満腹で弛緩しながらも、このあまりにも勿体ない待遇の何たるかを、僕にとって初めてのヨーロッパ・ツアーであるがゆえのカルチャー・ショックなのか、それとももしかしたらヨーロッパにおけるミュージシャンシップはゲストを快く迎え入れることがひとつのステイタスなのかしらんなどなど夢想しながら眠りについた。

無駄にドリフトは続く……

 レイバーディ・ウィークエンド(日本でいう勤労感謝の日、9月最初の週末)に、ブルックリンのインディ・レーベル〈キャプチャード・トラックス〉の5周年記念パーティ(CT5)がブシュウィックのビアガーデンのウエルで開催された。ラインアップは以下の通り。

DAY 1  8/31 (sat)
HEAVENLY BEAT (ヘヴンリー・ビート)
CHRIS COHEN (クリス・コーヘン)
MINKS (ミンクス)
BLOUSE (ブラウス)
MAC DEMARCO (マック・デマルコ)
DIIV (ダイヴ)

DAY 2 9/1 (sun)
ALEX CALDER (アレックス・カルダー)
SOFT METALS (ソフト・メタルス)
SPECIAL GUESTS (スペシャル・ゲスツ)
WIDOWSPEAK (ウィドウスピーク)
BEACH FOSSILS (ビーチ・フォシルス)
WILD NOTHING (ワイルド・ナッシング)

 チケットは1日$30。同じ日(8/31)にユニオンプールのサマー・サンダーでサーストン・ムーアとダニエル・ヒグスをフリー見たあとに$30(!)と思ったが、フェスが終わる頃にはそんなことも忘れた。

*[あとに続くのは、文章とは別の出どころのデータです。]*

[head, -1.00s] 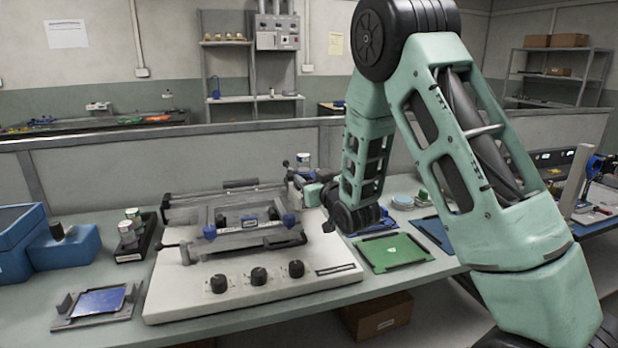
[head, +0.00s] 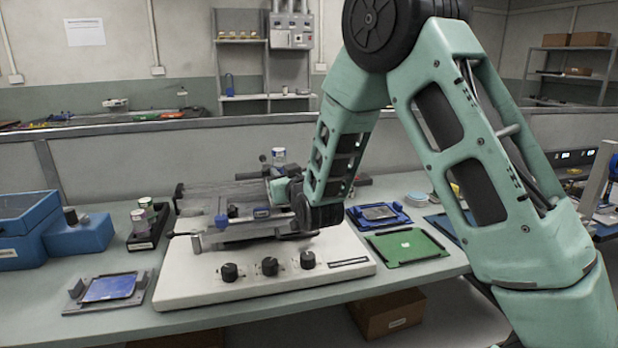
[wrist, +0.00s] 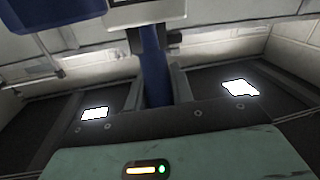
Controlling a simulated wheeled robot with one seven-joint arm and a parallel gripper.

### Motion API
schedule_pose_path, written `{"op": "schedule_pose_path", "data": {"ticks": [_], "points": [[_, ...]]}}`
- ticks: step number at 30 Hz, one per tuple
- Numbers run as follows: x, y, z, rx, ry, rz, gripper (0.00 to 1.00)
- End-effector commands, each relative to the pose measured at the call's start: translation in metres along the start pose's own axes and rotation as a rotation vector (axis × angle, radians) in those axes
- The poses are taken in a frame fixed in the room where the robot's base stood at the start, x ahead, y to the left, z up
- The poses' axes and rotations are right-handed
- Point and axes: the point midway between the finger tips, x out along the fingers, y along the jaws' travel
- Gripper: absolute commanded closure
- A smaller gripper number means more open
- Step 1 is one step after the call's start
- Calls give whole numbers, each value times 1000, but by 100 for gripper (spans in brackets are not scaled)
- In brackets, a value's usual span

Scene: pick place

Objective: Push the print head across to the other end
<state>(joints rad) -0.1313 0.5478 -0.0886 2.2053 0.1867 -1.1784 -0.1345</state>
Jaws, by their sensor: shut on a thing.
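The pale printing machine (head: 180,285) stands on the bench, with three dark dials along its front. The print head (head: 278,157), which carries a small blue-and-white jar, shows above the machine's rear rail, just behind my gripper. My gripper (head: 283,185) is over the machine at the print head, its fingers mostly hidden by my own arm. In the wrist view my gripper (wrist: 157,72) has a dark finger on each side of an upright blue handle (wrist: 155,80) and is shut on it. The print head's lower part is hidden in the head view.
A blue-edged fixture (head: 378,213) and a green board (head: 407,246) lie right of the machine. A blue board in a grey holder (head: 108,288), a black tray with jars (head: 148,228) and blue boxes (head: 75,234) stand left. A low partition (head: 110,165) runs behind.

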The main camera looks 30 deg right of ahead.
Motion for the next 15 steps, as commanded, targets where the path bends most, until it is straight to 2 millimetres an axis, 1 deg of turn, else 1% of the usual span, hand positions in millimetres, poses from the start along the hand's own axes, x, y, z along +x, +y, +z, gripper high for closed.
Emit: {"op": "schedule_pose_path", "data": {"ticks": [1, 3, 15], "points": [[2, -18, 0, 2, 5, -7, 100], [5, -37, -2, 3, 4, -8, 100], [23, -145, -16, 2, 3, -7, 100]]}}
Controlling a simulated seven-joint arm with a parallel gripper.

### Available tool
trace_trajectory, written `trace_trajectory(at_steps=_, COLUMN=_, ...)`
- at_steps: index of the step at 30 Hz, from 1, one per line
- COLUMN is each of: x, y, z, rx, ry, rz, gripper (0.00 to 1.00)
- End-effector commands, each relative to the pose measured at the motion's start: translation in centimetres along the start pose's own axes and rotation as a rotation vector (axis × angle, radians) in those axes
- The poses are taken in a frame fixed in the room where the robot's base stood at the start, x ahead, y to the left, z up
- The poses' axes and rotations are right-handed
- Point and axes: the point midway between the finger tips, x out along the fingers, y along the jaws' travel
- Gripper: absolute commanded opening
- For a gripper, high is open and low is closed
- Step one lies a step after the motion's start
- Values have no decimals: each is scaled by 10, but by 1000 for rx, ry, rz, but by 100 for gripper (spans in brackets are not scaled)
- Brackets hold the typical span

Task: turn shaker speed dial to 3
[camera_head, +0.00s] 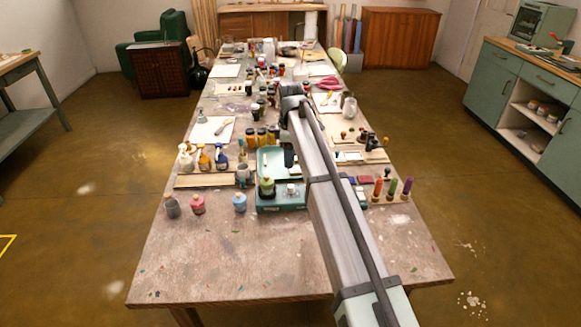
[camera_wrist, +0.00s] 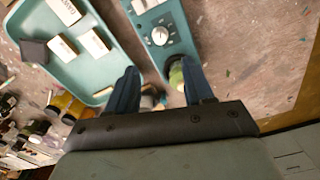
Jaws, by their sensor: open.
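The shaker (camera_head: 281,199) is a teal box near the front middle of the table, with a green-topped bottle (camera_head: 267,187) on its left part. A pale round dial (camera_head: 291,190) sits on its right part. In the wrist view the shaker's teal panel (camera_wrist: 178,42) is at the top, with the white dial (camera_wrist: 160,36) on it. The green bottle top (camera_wrist: 177,74) shows between the fingers. My gripper (camera_wrist: 160,67) is open with two blue fingers apart, and appears empty. The dial lies beyond the fingertips. Its setting is too small to read.
A teal tray (camera_wrist: 118,72) with pale blocks lies beside the shaker. Small jars (camera_head: 198,204) stand to its left, and colored sticks in a rack (camera_head: 391,197) to its right. Several bottles stand behind. The table's front part (camera_head: 240,255) is clear.

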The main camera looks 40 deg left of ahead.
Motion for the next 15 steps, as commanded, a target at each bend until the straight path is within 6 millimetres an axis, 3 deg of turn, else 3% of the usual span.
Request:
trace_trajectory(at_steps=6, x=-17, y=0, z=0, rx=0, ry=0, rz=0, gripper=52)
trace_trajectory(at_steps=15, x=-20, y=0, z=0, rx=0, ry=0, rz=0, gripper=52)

 〈キャプチャード・トラックス〉は、設立者マイク・スニパーのバンド、ブランク・ドッグス他、ダムダム・ガールズ(マイクは初期ダムダムのメンバー)、グラス・ウィドウ、オーシーズ、レターエス、ヴェロニカ・フォールズなどのバンドのシングルから、最近はビーチ・フォシルス、ワイルド・ナッシング、スウェーデンのホログラムス(インタヴュー最後でマイクが話している、彼の聞きたかったパンク・バンド)などをリリースしている。モノクローム・セット、クリーナーズ・フロム・ヴィーナス、ウェイク、サーヴァンツなどの、英国バンド、シューゲイザーの再発にも力をいれている。また、このフェスの週末から、ヴァイナルのみのレコード屋もグリーンポイントにオープンした。
https://capturedtracks.com/news/captured-tracks-shop-now-open/

 2日目のスペシャル・ゲスツ、ダイヴ、ビーチ・フォシル、ワイルド・ナッシング、マック・デマルコのスーパーグループ(シット・ファーザー)では、〈キャプチャード・トラックス〉から再発されたクリーナーズ・フロム・ヴィーナスの「オンリー・ア・シャドウ」、「ヴィクトリア・グレイ」、レーベルオーナーのバンドであるブランク・ドッグスの「ティン・バード」のカヴァー。
 その他、ザ・ウェイク(ボビー・ギレスビーが一時メンバーだった)の「ペイル・スペクトル」では、コールがブラウスのチャーリに変装(?)してプレイ。ワンピースと黒のロングヘアで、本物と同じぐらい可愛いし、このスーパーグループは、レーベルのいまと再発バンドを楽しめる良い企画だった。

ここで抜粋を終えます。